The Simon Wiesenthal Centre launched a poster campaign in several German cities appealing for help in tracking down the last surviving Nazi war criminals not yet brought to justice, and promising compensation to those who provide useful information.
About 2,000 posters depicting the entrance gate of Auschwitz were put up in Berlin, Hamburg and Cologne asking the public to come forward with information that may lead to the arrest of Nazis some seven decades after the end of Adolf Hitler’s Third Reich.
“Unfortunately, very few people who committed the crimes had to pay for them,” said Efraim Zuroff, the US-based Jewish centre’s top Nazi hunter. “The passage of time in no way diminishes the crimes…”
Underneath the black-and-white picture of the death camp on the poster, the following words are emblazoned in German on a blaring red background: “Late, but not too late. Millions of innocents were murdered by Nazi war criminals. Some of the perpetrators are free and alive! Help us take them to court.”

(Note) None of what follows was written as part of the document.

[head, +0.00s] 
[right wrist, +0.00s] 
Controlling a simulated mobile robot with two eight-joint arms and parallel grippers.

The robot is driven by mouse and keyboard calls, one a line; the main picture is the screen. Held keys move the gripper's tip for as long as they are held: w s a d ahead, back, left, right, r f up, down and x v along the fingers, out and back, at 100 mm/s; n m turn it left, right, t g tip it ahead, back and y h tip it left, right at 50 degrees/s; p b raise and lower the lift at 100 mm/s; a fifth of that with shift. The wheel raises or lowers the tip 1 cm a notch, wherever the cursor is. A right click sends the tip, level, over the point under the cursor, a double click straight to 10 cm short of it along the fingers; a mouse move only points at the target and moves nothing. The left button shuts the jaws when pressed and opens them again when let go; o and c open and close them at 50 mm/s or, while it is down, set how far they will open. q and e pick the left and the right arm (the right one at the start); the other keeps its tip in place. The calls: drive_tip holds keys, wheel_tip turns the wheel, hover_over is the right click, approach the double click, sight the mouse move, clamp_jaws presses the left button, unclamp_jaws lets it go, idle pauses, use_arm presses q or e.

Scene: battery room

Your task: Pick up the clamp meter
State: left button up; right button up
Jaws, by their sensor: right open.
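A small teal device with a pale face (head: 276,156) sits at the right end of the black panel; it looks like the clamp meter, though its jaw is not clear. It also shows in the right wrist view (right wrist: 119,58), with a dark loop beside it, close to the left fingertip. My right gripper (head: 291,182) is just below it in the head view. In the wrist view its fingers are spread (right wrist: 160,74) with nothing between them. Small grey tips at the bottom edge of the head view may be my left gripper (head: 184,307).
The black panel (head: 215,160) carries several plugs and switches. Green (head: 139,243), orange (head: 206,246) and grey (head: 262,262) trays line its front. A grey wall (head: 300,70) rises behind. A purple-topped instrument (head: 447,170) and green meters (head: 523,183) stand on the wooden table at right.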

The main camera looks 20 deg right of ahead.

A reward of €5,000 will be paid for information upon indictment of a suspect, €5,000 upon conviction, and a further €100 a day spent in prison – up to 150 days – for a total of €25,000, Zuroff said.
Zuroff, who is the director of the centre’s Israel office, estimated there were still about 60 people alive in Germany fit to stand trial for the crimes they allegedly committed. They are suspected of serving as guards at Nazi death camps or being members of death squads responsible for mass killings, particularly early in the war before the death camps were established.
Overdue. But, then, you already know that. So do a bunch of hypocrites in Washington and London who collaborated with keeping many of these thugs free at the end of World war 2.